Tujuan penulisan ini untuk menguraikan bentuk-bentuk penyalahgunaan wewenang serta pertanggungjawaban bagi pegawai negeri sipil yang menyalahgunakan wenang. Penulisan ini juga bertujuan sebagai bahan referensi bagi penulisan hukum lainnya dan sebagai saran serta masukan kepada pemerintah khususnya kepada aparatur sipil negara untuk berhati-hati dalam melaksanakan tugas dan fungsi jabatannya sehingga tidak terjadinya kesewenangan.
Penulisan ini menggunakan metode penulisan hukum normatif, karena penelitian ini mengedepankan pengkajian terhadap produk hukum atau undang-undang yang merupakan data primer dalam menunjang penulisan hukum serta mengidentifikasi sebuah persoalan.4 Jenis pedekatan perundangan, dan pendekatan analisis konsep hukum digunakan sebagai pendukung dari metode penulisan hukum normatif.
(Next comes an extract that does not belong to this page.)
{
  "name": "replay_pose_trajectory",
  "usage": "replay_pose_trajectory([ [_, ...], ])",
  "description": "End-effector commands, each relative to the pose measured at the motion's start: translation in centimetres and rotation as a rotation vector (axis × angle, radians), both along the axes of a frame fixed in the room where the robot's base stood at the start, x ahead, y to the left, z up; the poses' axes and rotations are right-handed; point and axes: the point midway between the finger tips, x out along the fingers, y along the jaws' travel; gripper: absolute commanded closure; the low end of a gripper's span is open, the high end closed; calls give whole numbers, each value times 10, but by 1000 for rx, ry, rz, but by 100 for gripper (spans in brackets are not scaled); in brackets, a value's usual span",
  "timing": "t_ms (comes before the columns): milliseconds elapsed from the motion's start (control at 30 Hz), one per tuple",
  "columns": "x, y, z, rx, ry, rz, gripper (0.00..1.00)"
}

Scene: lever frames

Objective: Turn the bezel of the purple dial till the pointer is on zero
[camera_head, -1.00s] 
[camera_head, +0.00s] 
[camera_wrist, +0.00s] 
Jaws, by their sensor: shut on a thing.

Teknik argumentasi digunakan untuk mengedepankan penalaran kemudian dilakukan argumentasi berdasarkan kemampuan
penulis.5 Teknik deskripsi juga digunakan dalam menggambarkan isu hukum yang digambarkan serta diuraikan dengan lengkap.6 2.2 Pembahasan
Wewenang memiliki keterkaitan dengan kekuasaan dalam konsep hukum publik. Wewenang (bevoegdheid) berdasarkan pengertian yang dikemukakan oleh Philiphus M. Hadjon merupakan kekuasaan terhadap hukum.7 Wewenang dalam ruang lingkup hukum administrasi negara merupakan kekuasaan resmi yang dimiliki pejabat aparatur sipil negara untuk melakukan tindakan oleh dirinya sendiri atau memberikan wewenang tersebut kepada pihak lainnya berdasarkan peraturan perundangan. Kekuasaan yang dimiliki pemerintah merupakan bagian dari wewenangnya, sehingga dalam melaksanakan wewenang wajib dilakukan berdasarkan hukum positif. Pelaksanaan wewenang yang sesuai dengan ketentuan peraturan perundangan menciptakan suatu hubungan hukum yang harmonis antara pemerintah dengan warga masyarakat, dan menjauhkan konflik kepentingan dari kedua belah pihak.8
Pasal 1 angka 3 Undang-Undang Nomor 37 Tahun 2008 tentang Ombudsman Republik Indonesia, memberikan definisi mengenai unsur pemenuhan tindakan administrasi yang berkaitan dengan penyalahgunaan wewenang, yaitu: “melampaui wewenang
atau menggunakan wewenang untuk tujuan lain dari yang menjadi tujuan wewenang tersebut, atau termasuk kelalaian atau pengabaian kewajiban hukum dalam penyelenggaraan pelayan publik”.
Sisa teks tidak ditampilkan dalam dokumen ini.